Apple’s slick presentation launching the Apple Vision Pro showed off many of the features of the headset, while demonstrations of features to attendees were promising. However, it appears that Apple still has a long way to go to get all of the elements together for the final release version.
According to Mark Gurman in the “Power On” newsletter for Bloomberg on Sunday, the demonstrations showed off the most polished parts of the visionOS operating system. Many elements, such as in-air typing and adaptations of core iPad apps, still need work.
There is still more to do in relation to 3D video content, third-party app support, the handling of prescription lenses, comfort, and the all-important EyeSight feature.
While Apple used a smaller team to develop the headset pre-launch, due to its culture of secrecy, it’s now bringing in thousands more employees to improve the project. This includes internal testing of the hardware, though that too is still limited to senior engineers and executives.
EyeSight, the feature that showed the user’s eyes on an external display, wasn’t functional on demonstration hardware. Again, Apple is now expanding the number of engineers working on it to make sure it works properly.
In initial expanded testing, it’s been found that, while Apple tried to solve the weight issue of other headsets by removing the battery, the metal-framed hardware still apparently feels too heavy after hours of use. As a comfort fix, a second strap that goes over the wearer’s head is on the way, but one that could be offered as a separate accessory.
For marketing, Apple will be making dedicated areas for demonstrations and for customers to select the right sizes of bands and light seal. Stores will be provided an iPhone app to scan customer faces to aid in selecting the correct size.
Some features aren’t going to make it into the first release, but are still intended for future releases.

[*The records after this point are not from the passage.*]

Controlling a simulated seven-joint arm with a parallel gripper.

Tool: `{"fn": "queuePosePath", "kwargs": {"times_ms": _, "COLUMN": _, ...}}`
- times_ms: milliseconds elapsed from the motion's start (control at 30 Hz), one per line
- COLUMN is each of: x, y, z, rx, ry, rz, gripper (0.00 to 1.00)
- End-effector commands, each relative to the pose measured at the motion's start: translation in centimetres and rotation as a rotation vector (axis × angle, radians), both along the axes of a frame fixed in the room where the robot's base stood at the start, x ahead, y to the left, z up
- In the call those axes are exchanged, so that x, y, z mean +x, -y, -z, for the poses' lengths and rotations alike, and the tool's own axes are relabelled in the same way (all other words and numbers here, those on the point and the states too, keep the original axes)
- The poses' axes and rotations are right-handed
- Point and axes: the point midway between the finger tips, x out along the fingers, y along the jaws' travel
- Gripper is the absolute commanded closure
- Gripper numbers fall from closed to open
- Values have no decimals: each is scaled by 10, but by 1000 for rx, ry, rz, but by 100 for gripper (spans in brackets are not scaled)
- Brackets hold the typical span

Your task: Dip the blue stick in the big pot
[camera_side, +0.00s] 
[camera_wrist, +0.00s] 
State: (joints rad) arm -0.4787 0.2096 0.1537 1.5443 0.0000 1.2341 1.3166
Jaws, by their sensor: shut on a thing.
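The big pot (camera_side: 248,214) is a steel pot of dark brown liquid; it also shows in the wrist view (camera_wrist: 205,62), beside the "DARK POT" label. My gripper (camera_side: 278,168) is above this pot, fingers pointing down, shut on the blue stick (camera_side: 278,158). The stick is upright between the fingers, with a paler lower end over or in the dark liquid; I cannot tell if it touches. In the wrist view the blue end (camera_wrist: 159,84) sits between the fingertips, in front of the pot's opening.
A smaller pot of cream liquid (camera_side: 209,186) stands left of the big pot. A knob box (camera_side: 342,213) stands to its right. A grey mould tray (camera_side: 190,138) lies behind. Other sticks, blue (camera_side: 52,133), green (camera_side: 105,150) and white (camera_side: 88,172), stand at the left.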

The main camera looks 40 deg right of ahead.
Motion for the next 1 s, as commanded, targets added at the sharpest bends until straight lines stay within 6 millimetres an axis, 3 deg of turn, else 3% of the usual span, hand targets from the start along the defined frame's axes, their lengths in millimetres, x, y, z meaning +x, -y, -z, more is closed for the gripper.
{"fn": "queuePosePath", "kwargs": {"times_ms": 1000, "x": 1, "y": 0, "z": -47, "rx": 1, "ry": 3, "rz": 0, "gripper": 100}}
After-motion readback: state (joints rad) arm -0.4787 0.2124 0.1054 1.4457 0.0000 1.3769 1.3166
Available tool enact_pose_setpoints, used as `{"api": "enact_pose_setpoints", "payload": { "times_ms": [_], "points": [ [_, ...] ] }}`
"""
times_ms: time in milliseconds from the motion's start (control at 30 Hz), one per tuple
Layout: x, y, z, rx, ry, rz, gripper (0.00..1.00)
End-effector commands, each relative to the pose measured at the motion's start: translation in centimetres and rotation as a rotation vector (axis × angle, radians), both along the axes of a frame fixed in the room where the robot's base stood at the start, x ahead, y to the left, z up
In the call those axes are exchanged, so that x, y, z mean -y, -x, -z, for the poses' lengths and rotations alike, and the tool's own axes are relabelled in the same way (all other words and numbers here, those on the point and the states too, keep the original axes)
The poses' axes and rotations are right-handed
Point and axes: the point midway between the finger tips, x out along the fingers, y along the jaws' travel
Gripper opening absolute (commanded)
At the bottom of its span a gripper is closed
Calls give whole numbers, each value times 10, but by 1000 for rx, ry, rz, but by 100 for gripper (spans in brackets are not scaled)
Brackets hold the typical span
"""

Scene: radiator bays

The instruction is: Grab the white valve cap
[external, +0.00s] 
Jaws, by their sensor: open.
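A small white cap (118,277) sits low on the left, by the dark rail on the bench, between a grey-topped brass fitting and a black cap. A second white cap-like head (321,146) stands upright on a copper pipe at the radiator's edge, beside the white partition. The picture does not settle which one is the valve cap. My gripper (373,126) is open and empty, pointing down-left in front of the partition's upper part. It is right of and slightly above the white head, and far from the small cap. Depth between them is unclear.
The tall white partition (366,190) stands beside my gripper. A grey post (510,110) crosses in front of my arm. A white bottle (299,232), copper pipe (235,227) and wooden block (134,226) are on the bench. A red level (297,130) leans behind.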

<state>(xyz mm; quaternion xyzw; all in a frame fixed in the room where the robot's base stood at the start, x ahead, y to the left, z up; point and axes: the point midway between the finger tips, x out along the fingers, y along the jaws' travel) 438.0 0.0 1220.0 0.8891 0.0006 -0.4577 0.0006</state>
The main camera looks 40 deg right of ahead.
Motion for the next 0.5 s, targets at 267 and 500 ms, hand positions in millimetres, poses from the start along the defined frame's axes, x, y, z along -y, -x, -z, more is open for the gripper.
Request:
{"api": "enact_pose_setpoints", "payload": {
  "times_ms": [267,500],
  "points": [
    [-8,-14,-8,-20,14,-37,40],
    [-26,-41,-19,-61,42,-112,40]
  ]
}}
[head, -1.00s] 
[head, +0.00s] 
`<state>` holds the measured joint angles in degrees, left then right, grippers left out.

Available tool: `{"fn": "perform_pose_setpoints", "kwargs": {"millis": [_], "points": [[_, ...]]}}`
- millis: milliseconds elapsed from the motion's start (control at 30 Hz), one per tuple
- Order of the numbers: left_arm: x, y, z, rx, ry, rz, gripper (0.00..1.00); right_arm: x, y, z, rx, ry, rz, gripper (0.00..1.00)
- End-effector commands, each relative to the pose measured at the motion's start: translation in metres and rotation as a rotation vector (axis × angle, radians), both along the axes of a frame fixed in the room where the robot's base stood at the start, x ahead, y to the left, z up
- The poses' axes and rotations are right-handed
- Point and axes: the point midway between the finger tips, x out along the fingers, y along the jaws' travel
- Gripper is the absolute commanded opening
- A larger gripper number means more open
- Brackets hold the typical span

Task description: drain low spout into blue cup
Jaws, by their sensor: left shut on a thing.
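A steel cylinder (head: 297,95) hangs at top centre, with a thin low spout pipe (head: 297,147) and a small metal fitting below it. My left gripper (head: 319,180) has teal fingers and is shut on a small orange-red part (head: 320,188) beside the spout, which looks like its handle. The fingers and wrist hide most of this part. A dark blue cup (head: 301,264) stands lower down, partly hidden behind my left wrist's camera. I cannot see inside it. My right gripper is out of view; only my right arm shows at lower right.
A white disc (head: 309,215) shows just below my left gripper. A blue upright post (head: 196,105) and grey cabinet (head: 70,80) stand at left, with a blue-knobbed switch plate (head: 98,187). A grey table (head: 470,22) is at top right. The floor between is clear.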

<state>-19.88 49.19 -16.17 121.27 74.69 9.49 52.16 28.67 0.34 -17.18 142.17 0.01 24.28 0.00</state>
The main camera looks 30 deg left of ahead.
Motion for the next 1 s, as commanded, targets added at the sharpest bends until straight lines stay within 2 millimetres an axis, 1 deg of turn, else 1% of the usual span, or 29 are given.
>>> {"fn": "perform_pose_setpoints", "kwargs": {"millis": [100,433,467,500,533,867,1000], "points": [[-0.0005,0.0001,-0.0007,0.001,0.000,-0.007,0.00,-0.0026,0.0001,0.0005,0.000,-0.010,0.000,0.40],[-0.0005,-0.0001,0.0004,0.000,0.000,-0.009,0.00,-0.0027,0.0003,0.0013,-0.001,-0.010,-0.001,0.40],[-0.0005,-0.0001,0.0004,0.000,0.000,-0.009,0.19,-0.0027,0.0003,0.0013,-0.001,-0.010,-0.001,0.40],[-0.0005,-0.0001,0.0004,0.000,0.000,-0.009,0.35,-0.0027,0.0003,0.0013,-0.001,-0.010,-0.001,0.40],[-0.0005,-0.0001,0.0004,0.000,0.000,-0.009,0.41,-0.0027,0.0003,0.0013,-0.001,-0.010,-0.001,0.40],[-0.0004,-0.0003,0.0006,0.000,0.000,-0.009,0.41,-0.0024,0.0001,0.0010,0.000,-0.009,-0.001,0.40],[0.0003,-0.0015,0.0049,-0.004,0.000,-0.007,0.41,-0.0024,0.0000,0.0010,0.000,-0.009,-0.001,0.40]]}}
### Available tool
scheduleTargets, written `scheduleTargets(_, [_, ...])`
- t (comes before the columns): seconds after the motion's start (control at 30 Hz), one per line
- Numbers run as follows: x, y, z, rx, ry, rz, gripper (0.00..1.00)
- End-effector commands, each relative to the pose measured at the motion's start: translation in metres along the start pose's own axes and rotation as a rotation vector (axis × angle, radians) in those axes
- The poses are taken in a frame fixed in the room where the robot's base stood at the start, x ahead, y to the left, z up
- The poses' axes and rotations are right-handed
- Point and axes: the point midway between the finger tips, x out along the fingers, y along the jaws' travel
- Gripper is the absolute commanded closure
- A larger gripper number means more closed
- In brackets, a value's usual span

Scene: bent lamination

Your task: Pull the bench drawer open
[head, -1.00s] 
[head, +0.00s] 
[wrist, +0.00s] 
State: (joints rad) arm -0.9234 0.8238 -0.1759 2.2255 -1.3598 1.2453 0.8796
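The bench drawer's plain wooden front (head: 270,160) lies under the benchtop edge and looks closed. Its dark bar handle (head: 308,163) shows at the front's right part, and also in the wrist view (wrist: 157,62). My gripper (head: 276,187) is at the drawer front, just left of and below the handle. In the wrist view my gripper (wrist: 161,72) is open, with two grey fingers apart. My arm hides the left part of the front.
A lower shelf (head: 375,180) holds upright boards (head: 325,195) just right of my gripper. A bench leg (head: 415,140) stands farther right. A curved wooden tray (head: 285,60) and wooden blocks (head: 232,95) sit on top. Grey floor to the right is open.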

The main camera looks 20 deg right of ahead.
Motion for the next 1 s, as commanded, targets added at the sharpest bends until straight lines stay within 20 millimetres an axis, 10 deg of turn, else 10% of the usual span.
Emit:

While the first version will be able to support one desktop view of a nearby Mac screen at a time, future models will be capable of handling multiple displays.
The use of Personas for FaceTime conferences will apparently only be limited to one-to-one chats. In the second generation, multiple Vision Pro users will be able to use Personas in a group conversation.
Virtual fitness content and Fitness+ is also anticipated for the next generational release.
Apple is probably a long way away from its next headset launch, but it has already shifted some employees from the original Vision Pro to the newer models. Those future editions include a second-gen high-end model and a lower-end variant.